I ask you this… Do you want to see the commercial portion of Olympic qualifying events taking place right here on American soil, being run by the tour that you know and now trust, live on NBC, with all the marbles at stake, and a chance for your favorite players to represent on the largest athletic stage the world has to offer? I’ll answer for you. Yes, yes you do. And on October 30th, the meeting to discuss the proposal that could set these wheels in motion will commence. Please, understand what is at stake. And please, do what it takes to voice your opinion on the matter. This is our sport. Don’t let anyone ever tell you differently. We have the ability to take control of our own Olympic destiny for the first time since 1996, and since an issue of this magnitude is in play, the reform has become extremely urgent; we can’t afford to only fume and gnash our teeth in private any longer. In order to do so, in order to reform and progress, we need the support of not only Kerri, Misty, Todd and Phil; we need the support of every living soul that has ever picked up a volleyball and spiked it; on the beach, or not. This is the email address that tracks support for the reform and restructuring of the National Governing Body: email@example.com.
But hey, don’t just send an anonymous note to some gmail account. Email Doug Beal at Doug.Beal@usav.org and tell him that you don’t like him acquiescing to a bonus pool that does nothing but screw over “his own” American Players.
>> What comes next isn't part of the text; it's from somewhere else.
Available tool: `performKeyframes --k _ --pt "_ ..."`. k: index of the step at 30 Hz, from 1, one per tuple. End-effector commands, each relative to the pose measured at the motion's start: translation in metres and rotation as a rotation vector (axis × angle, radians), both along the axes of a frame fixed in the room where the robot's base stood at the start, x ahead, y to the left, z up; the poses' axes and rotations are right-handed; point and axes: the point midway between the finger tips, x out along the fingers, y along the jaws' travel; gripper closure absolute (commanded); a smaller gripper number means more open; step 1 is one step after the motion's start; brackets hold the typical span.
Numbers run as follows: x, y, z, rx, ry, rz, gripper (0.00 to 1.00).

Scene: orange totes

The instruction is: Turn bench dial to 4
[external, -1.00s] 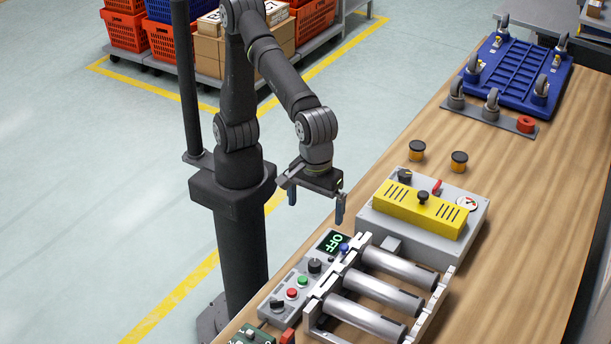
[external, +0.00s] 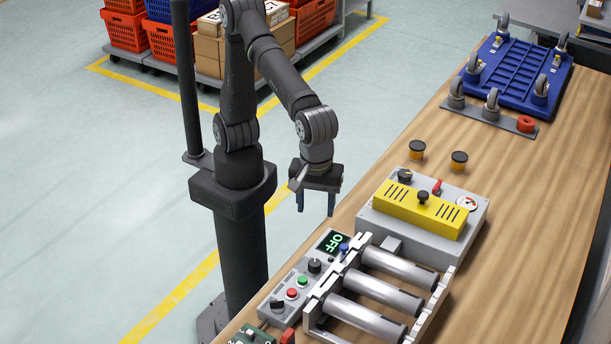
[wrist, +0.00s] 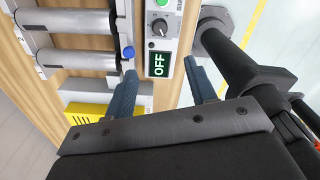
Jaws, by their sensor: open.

Tell him you don’t like him as USAV CEO competing directly with the AVP. But you know, he just might not listen to you, so email David Schreff at firstname.lastname@example.org as well, he’s the new chairman of the board over at USA [Indoor] Volleyball. Tell him that that proposal comes from every player and is meant for the benefit of every player and potential player, not just a select few. And tell him you don’t like being shunted aside, ignored and given the run around in bureaucrat-speak. Tell him that this proposal comes from all of us – and ask if they have even bothered to confirm if the proposal is on the agenda. Flood their inboxes and tell him if they don’t do something, and do it fast, we’re going to march on Colorado Springs. I’d tell you we should march on the Beach Office, but they only have two employees. And it’s better than even money they’re not in the offices, well, ever.
Take a minute and send USA Volleyball a message. Speak up and be heard. I know how hard it is to stand up for something that does not directly apply to you, we all do. I’m not going to the Olympics. Hell, if I can’t figure out how to replace that disc between C5-C6 in my neck, I may never play the sport again, let alone attempt to qualify for something as grand as the games of the XXX Olympiad, but I will never stop supporting the sport I love, and that means voicing my opinion now.
International Beach Volleyball Autonomy = Independence from USA Volleyball and the ability to control our own destiny on the sand, with the help of the only organization that has ever given a damn about us. Well, since Jason Hodell took over and RJSM decided to show the same level of enthusiasm about beach volleyball as the players show week in and week out. Send a message. Vote for reform. Initiate change. Establish “USA Beach” and the Beach Oversight Committee – an effective group that eats, sleeps, breathes and, most importantly, understands and aggressively advocates for the sport of beach volleyball and can generate a positive vision for the growth of the sport. Support the players and sport you love. YES WE CAN!